I just pray I live long enough to see my beautiful granddaughters grown up.

Mrs Patricia Pickering

Denby Dale

Book full of memories

HAVING just read the new booklet on 19th century Life at Lord’s Mill, I was reminded that I was there at the outbreak of the fire in 1952.

I was helping the Skelton brothers haymaking in the field opposite the mill, the field with the haycocks.

I was also reminded that the field of hay was overrun by mice, there were hundreds of them, black and white brown and white, why the variation I’ve no idea.

I lived a couple of hundred yards or so from the mill and well remember that little area being a hive of activity, with the candle factory, the little weaving plant run by Hubert Brook and the dye house run by the Shaw brothers.

I am on the photograph round the car in the bottom of the field.

Enjoyed the booklet from Honley Civic Society. Please keep them coming.

What about one of the time the Scots were reportedly about to descend on the area and the place names that that period left us with, ie Sentry, Scotgate and The Barracks?

Norman Mellor

Meltham.

Nationalisation call

BILL Armer (Letters, November 1) makes some interesting points regarding differential charging for our domestic energy use.

However, I feel this in only part of the solution regarding the future cost of our energy bills.

It must be clear to the general public that the privatisation of gas, electric and water has been a (predictable) failure and has not delivered the improvements promised at the time-namely, cheaper bills and genuine competition.

Instead we have an illusion of competition by what amounts to a complacent cartel.

We have neither cheaper bills or a better service. Quite the opposite.

The ridiculously complex tariff structure has been a deliberate attempt to confuse us. The supposed regulator has been singularly ineffective. A regulator with no real power is worse than useless. The changes proposed by the government of the day go nowhere near far enough.

It will not lead to cheaper bills.
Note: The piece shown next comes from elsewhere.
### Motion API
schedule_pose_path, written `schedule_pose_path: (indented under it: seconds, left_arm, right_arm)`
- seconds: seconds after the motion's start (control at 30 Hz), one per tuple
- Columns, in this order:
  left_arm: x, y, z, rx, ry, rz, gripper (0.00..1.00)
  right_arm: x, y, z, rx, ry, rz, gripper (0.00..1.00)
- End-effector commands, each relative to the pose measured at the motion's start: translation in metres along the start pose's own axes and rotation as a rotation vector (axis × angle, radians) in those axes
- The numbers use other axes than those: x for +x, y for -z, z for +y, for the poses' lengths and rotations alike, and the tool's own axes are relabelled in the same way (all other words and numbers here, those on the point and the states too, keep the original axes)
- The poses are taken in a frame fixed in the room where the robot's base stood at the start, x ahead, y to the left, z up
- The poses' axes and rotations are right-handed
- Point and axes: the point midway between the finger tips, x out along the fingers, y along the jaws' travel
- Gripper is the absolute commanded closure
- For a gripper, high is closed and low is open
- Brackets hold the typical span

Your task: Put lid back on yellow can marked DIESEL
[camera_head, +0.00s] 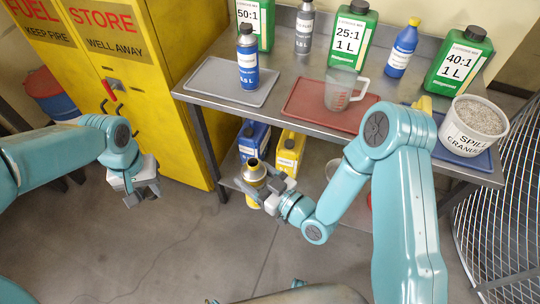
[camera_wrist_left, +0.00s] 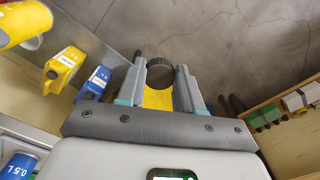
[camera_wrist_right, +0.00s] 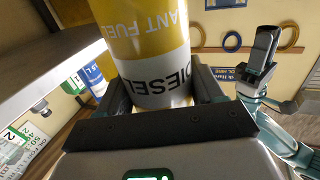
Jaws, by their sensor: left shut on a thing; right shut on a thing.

Companies will no doubt get together and make the cheapest tariff more expensive.

All the while families are suffering increasing hardship we are all paying a premium that goes straight to shareholders.

If companies were publicly owned this money would be re-invested for future green energy instead of making our bills higher to pay for this.

Disappointingly but not surprisingly none of the main political parties have the courage, honesty or conviction to press for the re-nationalisation of our essential utilities.

However, I do believe that eventually matters will come to a head and nationalisation will be back on the agenda as a necessity.

This will not though be until these industries have been bled dry.